Inversely, analysts said, the president could also be seen as the civilian face behind the military junta calling the shots in the day to day running of the country.
Service chiefs, themselves veterans of the liberation war, are said to be the power behind the throne, especially given their strategic and timely interventions during elections and they have heavily benefited from spinoffs that come with being close to the king.
However, while they may be the power behind Mugabe, there is a school of thought which has emerged saying their power is only relative, that is, it exists for as long as the king is around.
It suggests that this power would disappear with the exit of the king and as such, the securocrats are uncertain of their future should the president go. Therefore, analysts say, they are eager to make sure that he stays in power.
Analysts added that it was important to adopt a serious security reform programme.
Sabelo Ndlovu, an analyst based in South Africa, said the issue of what had to be done with the securocrats was “sensitive” but had to be addressed.
“They have been used and abused and made to even utter terrible words that compromised their professionalism and impartiality,” said Ndlovu. “What is needed in my opinion is security sector reform that looks into the future. Amnesty might be inevitable in Zimbabwe to allay fears of both perpetrators and victims. It is a very sensitive issue involving delicate balancing of perpetrators’ fears and victims’ cries for justice. But it is politics. Nothing is impossible.”
Magaisa said it was most likely that the security chiefs’ biggest fear was prosecution for human rights violations dating back to the days of Gukurahundi (when an army brigade was deployed in the western parts of the country to quell dissidents but ended up killing civilians and grossly violating their rights) and more recent events in the power struggle between Zanu PF and the MDC.
“The military has been accused of perpetrating atrocities and those who command them are obviously fearful of what might happen to them, especially seeing what has happened to the likes of Charles Taylor, former President of Liberia now on trial at The Hague,” said Magaisa. “There has also been a lot of noise from human rights groups both at home and abroad. People are entitled to their opinions and to make as much noise as possible about accountability for rights violations but I am not sure those noises have really helped Zimbabwe to achieve the political changes that it needs.”
Far from pressuring them out, Magaisa added, these calls have given the security chiefs greater resolve to remain in power “for as long as it takes.”
Another analyst, Trevor Maisiri, founder and executive director of the African Reform Institute, a Harare-based think tank, said the current situation, where the military has too much say in political affairs, was a result of the emergence of strong personalities over the past 30 years.
“Once military professionalism is destroyed by personalised political systems, this will result in the creation of what are termed ‘parallel forces’ and these are normally presidential guards, state-sponsored military groups and many others,” said Maisiri. “They become a part of the ‘privatisation’ of security by alienating and peripheralisation of the mainstream security services, making them an exclusive group that only serves the personalised state structures.”
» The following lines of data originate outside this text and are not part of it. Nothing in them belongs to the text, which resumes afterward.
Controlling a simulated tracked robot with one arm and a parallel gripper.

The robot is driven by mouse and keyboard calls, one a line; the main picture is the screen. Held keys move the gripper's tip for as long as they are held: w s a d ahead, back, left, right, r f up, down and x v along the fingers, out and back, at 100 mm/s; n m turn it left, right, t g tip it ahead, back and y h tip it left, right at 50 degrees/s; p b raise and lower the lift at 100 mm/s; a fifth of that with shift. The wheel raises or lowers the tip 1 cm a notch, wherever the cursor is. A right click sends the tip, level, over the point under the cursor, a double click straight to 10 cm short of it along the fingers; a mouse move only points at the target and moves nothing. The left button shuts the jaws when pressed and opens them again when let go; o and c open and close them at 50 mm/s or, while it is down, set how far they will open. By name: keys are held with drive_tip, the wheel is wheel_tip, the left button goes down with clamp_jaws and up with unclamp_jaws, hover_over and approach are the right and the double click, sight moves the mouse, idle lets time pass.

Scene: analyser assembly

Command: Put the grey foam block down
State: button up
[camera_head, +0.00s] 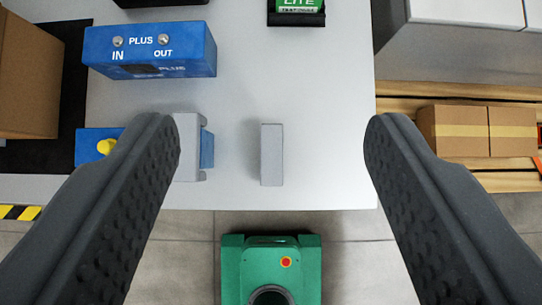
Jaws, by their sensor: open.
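A small grey block (271,155), which looks like the grey foam block, stands on the white table (330,110) near its front edge. My gripper (272,150) is open, with its two dark fingers wide apart. In the picture the block lies between the fingertips, with clear gaps on both sides, and neither finger touches it. How far the fingertips are above the table I cannot tell. The block is fully in view.
A blue PLUS box (150,50) stands at the back left. A grey and blue part (190,147) sits beside the left finger, partly hidden. A green LITE item (298,6) is at the back. A green machine (271,268) stands before the table. Cardboard boxes (478,130) lie right.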

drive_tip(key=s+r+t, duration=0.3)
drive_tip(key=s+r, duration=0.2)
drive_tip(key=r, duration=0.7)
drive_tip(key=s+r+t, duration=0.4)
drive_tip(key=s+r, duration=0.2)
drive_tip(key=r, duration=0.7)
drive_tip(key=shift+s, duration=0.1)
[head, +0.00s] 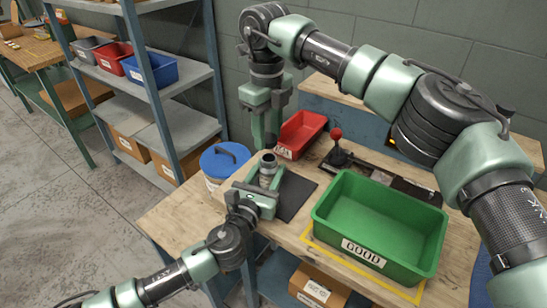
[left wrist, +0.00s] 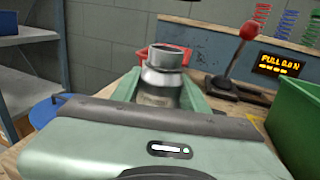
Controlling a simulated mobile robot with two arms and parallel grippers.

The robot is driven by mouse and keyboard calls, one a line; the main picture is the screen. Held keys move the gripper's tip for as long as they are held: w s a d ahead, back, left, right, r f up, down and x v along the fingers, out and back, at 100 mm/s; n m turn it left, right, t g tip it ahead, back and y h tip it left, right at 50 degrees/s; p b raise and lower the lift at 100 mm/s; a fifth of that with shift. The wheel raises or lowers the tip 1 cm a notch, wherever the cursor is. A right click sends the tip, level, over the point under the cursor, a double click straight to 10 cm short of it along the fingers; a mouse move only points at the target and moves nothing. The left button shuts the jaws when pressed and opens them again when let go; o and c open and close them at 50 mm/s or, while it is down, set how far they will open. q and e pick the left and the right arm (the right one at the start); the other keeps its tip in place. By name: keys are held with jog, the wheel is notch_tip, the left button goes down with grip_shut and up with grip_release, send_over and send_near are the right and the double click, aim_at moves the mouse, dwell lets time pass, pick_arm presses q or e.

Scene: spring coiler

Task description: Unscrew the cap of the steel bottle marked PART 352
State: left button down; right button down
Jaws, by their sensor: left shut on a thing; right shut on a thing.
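The steel bottle (head: 267,172) stands upright at the left part of the workbench. It also shows in the left wrist view (left wrist: 162,82), where its narrow neck looks open at the top, with no cap on it. My left gripper (head: 266,183) is shut around the bottle's body from the front. My right gripper (head: 266,138) points down above and behind the bottle, apart from it, with its fingers shut on a small thing, which seems to be the cap. The fingers mostly hide that thing. No PART 352 marking is readable.
A green GOOD bin (head: 378,220) stands at the right on the workbench (head: 300,232). A red bin (head: 301,133) and a red-knobbed lever (head: 337,148) are behind. A blue-lidded drum (head: 222,163) is left of the bottle. A dark mat (head: 297,197) lies beside it.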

Maisiri added that this would take away the allegiance of the security sector from the state and invest it in either one man or one political strand — usually a political party.
“Typically, this is what has happened in many African countries, including Zimbabwe,” added Maisiri.
He said it would be unfair to put all the blame on the military as politicians had benefited from the situation and would, therefore, want to perpetuate it.
As such, it is a two-way relationship with each benefiting from occupying a certain office. “I don’t really think that the military in Zimbabwe is singly dictating issues and conditionalities to President Mugabe,” said Maisiri. “I think what we have is a relationship within which decisions are being made by agreement and mutuality.”
The analysts said the solution to these problems lay in a negotiated “return of the securocrats to the barracks.”
Ndlovu said the transition of South Africa from apartheid to democracy in the early 90s and that of Zimbabwe from Rhodesia would give lessons which could help in the current situation.
“Something had to be done to them to facilitate transition,” said Ndlovu. “The solution was to involve them in any transitional negotiations. Amnesty was used to allay security forces’ fears. Our forces are in a similar dilemma.” Maisiri added that this could not be done overnight though, as it would involve a lot of negotiations and guarantees.
“Unfortunately or fortunately the issue of security sector reforms is a ‘give-and-take’ scenario,” said Maisiri. “However, the more or less that is given the more unsubstantiated it becomes. There must therefore be a lot of patience, sobriety, flexibility, diplomacy and streamlined conditionalities when instituting security sector reforms.”